[Cooking Vinyl, 2013]
I first discovered Billy Bragg in 1991 when I heard “You Woke Up My Neighbourhood” on the radio. That led me to the record it appeared on, Don’t Try This at Home. It seemed like the first time I listened to someone whose thick British accent came through clearly in their singing – it was unlike any accent I had heard before – in fact, I thought he was Scottish at first. It was love at first hear. This led me to his small, but potent back catalog. Wow, this guy was mad about a lot of stuff, mostly the government. He was like England’s Dylan then, but with a punk edge and contemporary windmills to tilt at. It was perfect – I loved punk, I loved Dylan and I was mad about a lot of stuff too.
So what happens when the punk-folk poet with the anger at the government becomes a folk-rock middle-aged man, singing about bygones rather than railing against the establishment? If it were anyone other than Bragg, probably a good deal of sadness. But here, with Tooth and Nail, Bragg manages just fine – because these are still well-crafted songs. This is an album of regret, rumination but ultimately hope. Even in those few spots where it’s political, Bragg is more the philosopher educating the youth than the preacher railing from atop a milk carton on the street corner.
Bragg picks up where he left off with his Mermaid Avenue sessions – the series of Woody Guthrie recordings he did with Wilco between 1998 and 2000. Tooth and Nail is about looking back on life, about love and life in an imperfect world. While not quite a new age Dust Bowl Troubadour, Bragg is now our elder statesman on life as a regular guy fighting against the things regular guys fight – age, lost love, complacency, and he even includes a beautiful take on Guthrie’s own “I Ain’t Got No Home” for that old taste of the Dust Bowl.
Right off the bat in the album opener, “January Song,” Bragg lets us know that he’s “so tightly wound in tension,” “so tired of being wired,” and his “journey has been so hard lately.” He’s preparing us for an album full of old age and beauty hidden in dirty corners. Over the next few songs, Bragg laments everything from his inability to help around the house (“Handyman Blues”) to his destructive stubbornness getting in the way of true love (“Swallow My Pride”). Each of these songs have a light bluesy touch with such sparse instrumentation that it’s Bragg’s voice and the lyrics shining throughout. Bragg has plenty of curveballs on Tooth and Nail – from a man who has spoken of his dislike of organized religion, he sticks a song about the Golden Rule right in the middle of the album. While “Do Unto Others” isn’t a song about religion per se, it does refer to Bible stories and gives advice on how to treat people – something often forgotten by religious and non-religious alike (“too many people looking out for number one”). The light New Orleans touch in the bridge gives the song additional weight.
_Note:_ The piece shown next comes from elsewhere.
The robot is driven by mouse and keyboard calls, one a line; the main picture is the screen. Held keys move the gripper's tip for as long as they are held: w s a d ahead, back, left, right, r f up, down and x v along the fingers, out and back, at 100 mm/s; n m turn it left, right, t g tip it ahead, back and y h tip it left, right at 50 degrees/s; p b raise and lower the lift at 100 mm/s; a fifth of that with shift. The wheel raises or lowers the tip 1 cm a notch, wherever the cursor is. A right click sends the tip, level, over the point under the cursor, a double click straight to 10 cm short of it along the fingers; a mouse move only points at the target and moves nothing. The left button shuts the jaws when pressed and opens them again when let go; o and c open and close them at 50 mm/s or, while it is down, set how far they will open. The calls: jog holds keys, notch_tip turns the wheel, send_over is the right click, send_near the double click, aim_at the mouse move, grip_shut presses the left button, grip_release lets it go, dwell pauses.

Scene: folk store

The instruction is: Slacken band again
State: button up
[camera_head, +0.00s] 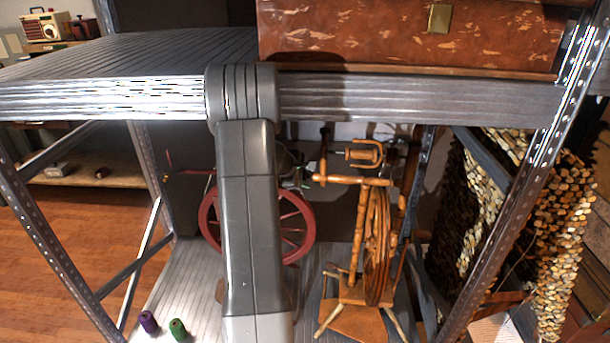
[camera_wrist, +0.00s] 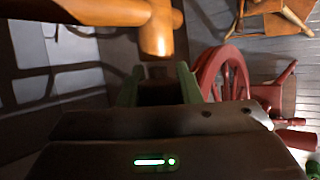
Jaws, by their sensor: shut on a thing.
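The wooden spinning wheel (camera_head: 377,245) stands upright on the metal shelf, right of my arm. Its turned wooden handle or knob (camera_head: 319,178) sticks out to the left, and in the wrist view (camera_wrist: 157,36) it reaches down to between my fingers. My gripper (camera_head: 297,176) is at this knob; in the wrist view its green fingers (camera_wrist: 160,82) are on either side of its end, shut on it. The exact contact is dark and partly hidden. The drive band is too fine to tell.
A red spinning wheel (camera_head: 305,222) stands close on the left, partly behind my arm. A purple spool (camera_head: 148,321) and a green spool (camera_head: 178,329) are at the front left. A metal upper shelf (camera_head: 400,102) with a reddish chest (camera_head: 400,38) is above. Shell-like strands (camera_head: 560,230) hang right.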

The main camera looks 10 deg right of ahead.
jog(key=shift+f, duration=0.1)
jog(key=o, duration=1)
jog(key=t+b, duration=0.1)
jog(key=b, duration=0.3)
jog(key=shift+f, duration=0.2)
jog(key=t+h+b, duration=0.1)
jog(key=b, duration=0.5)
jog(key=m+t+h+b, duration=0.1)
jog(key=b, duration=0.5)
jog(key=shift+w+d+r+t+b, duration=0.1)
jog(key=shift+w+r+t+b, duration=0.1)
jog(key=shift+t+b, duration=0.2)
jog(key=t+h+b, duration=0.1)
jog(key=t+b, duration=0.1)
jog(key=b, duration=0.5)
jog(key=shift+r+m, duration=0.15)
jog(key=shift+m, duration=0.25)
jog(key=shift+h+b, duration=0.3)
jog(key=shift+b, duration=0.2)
Bragg’s blood finally shows a little of the old boil in “There Will Be A Reckoning” – when the song hits the chorus it sounds like something Bruce Springsteen might have put on any of his post-Human Touch albums. Even on this anti-politician, uptempo track, there’s still a passiveness to it – “There will be a reckoning/For the peddlers of hate/Who spread their poison all across this estate/And a reckoning too, for the politicians who/Left us to this fate.” The bad guys will get what’s coming to them, but not in our lifetime and not because of the railing we’ve done. Then, with Chasing Rainbows, we move right back to slow, contemplative, and reflective. Slide guitar and light piano are all that’s needed while Bragg’s gruff yet still pleasing voice laments his failings to a gal who maybe should have reached higher when she reached for him.
“Your Name on My Tongue” is the prettiest song on an album full of pretty songs. It is an intimate and melancholy portrait with the perfect touch of mandolin and twinkly piano, ending in a hoarse whisper. And just when you think thoughts of failure and regret are the only order of the day, Bragg does a 180 and ends Tooth and Nail with “Tomorrow’s Going To Be a Better Day.” The guitar here is so soft that the track is almost a cappella with Bragg’s voice and his whistling the drivers of a song about optimism in a world of horrors. We’re all older and we all have regrets in life, but some of us are still mad about a lot of things. So Bragg wants to surprise us in his optimism – he really hasn’t changed his views over the years, he hasn’t completely lost that punk edge, and he hasn’t stopped railing against what he sees as injustices – but he is tired, and he wants to make sure we know, in spite of it all, he still sees the world as a glass half-full.